Wie im Vorjahr würden auch 2024 die laufenden Ausgaben sehr stark anwachsen. „Das wundert niemanden, denn die deutlichen Gehaltserhöhungen für unser Personal bedeuten in Brühl schon eine Million Mehrkosten“, erklärte der Verwaltungschef. Hinzu kämen zusätzliche Stellen im Bereich der Kinderbetreuung und im Rathaus. „Wir sind froh, dass die laufenden Einnahmen mitwachsen, sogar etwas stärker als die Ausgaben – allerdings nicht so stark wie wir es brauchen würden, um die laufenden Ausgaben auszugleichen.“
Göck gehe also auch 2024 wie schon in den Vorjahren planmäßig von einem Defizit im geplanten Ergebnishaushalt aus, das mit 3,9 Millionen Euro leicht unter dem des Vorjahres liegen würde. Ob es gelinge – wie in den Vorjahren 2019 bis 2022 – dieses Defizit im Lauf der nächsten Monate ins Positive zu drehen, dürfe aus seiner Sicht bezweifelt werden.
Mehr Geld für Brühler Kindergartenpersonal
Das hohe Defizit komme also aus dem eigenen Personaletat und aus der Preisentwicklung bei vielen Dienst- und Transferleistungen, auch beim Personal der kirchlichen Kindergärten, denen 800 000 Euro mehr ausbezahlt werden müssten.
„Die Aufwendungen steigen so insgesamt von 43 auf 47 Millionen Euro“, prognostiziert Göck. Dem stünden laut Planung die deutlich steigenden Einnahmen sowohl aus eigenen Steuern wie aus Zuweisungen von Bund und Land gegenüber. Sie steigen – laut Etatentwurf – von 38 auf 43 Millionen im laufenden Jahr.
Im Finanzhaushalt, in dem nur die realen Zahlungsflüsse erfasst werden, zeige sich, dass die Einzahlungen nicht ausreichen, um die laufenden Auszahlungen zu finanzieren. Und in dieser Lage seien dann auch die Investitionen nicht aus den laufenden Einnahmen zu finanzieren, unterstrich der Bürgermeister.
„Die genannten Ausgabenpositionen und die Steigerungsraten bei den Personalausgaben machen es erklärlich, dass der Haushaltsausgleich in einer steuerarmen Gemeinde wie Brühl kaum gelingen kann“, zeigte sich der Rathauschef fast schon resigniert.
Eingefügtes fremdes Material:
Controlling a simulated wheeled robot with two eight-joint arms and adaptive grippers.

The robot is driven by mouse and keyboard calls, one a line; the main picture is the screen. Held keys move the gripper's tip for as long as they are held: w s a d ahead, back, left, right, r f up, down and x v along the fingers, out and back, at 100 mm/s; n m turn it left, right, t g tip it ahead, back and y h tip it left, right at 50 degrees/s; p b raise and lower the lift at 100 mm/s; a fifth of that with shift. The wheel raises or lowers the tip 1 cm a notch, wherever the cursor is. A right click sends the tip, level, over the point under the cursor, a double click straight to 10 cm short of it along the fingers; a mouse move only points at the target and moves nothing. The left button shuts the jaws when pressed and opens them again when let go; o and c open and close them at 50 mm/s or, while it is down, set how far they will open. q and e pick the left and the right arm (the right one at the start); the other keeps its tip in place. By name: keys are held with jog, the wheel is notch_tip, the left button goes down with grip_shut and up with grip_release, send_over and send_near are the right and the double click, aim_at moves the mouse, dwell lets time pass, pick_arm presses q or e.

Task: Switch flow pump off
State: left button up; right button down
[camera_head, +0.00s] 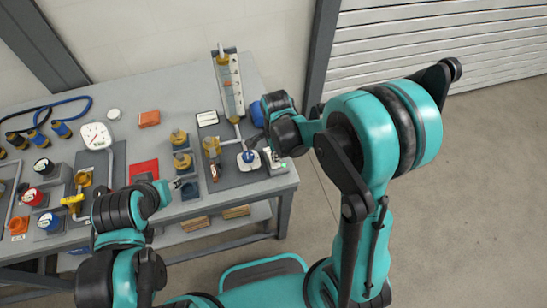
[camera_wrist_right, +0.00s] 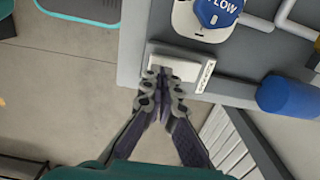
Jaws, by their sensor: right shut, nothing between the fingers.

Schuldenstand in Brühl immer noch niedrig
In 2024 könnten die angedeuteten Investitionen wohl nicht mehr ohne Kreditaufnahme finanziert werden. „Wir liegen jetzt, also Anfang 2024 bei 4,5 Millionen Euro Schulden, das sind nur noch 315 Euro pro Einwohner, während der Landesdurchschnitt bei 2004 und der Bundesdurchschnitt bei 3800 Euro liegt“, rechnete Göck vor.
Über die Stellungnahmen der Fraktionen zum Haushaltsentwurf für 2024 berichten wir noch. Am Ende wurde das Zahlenwerk mit Dank ans Kämmereiamt beschlossen.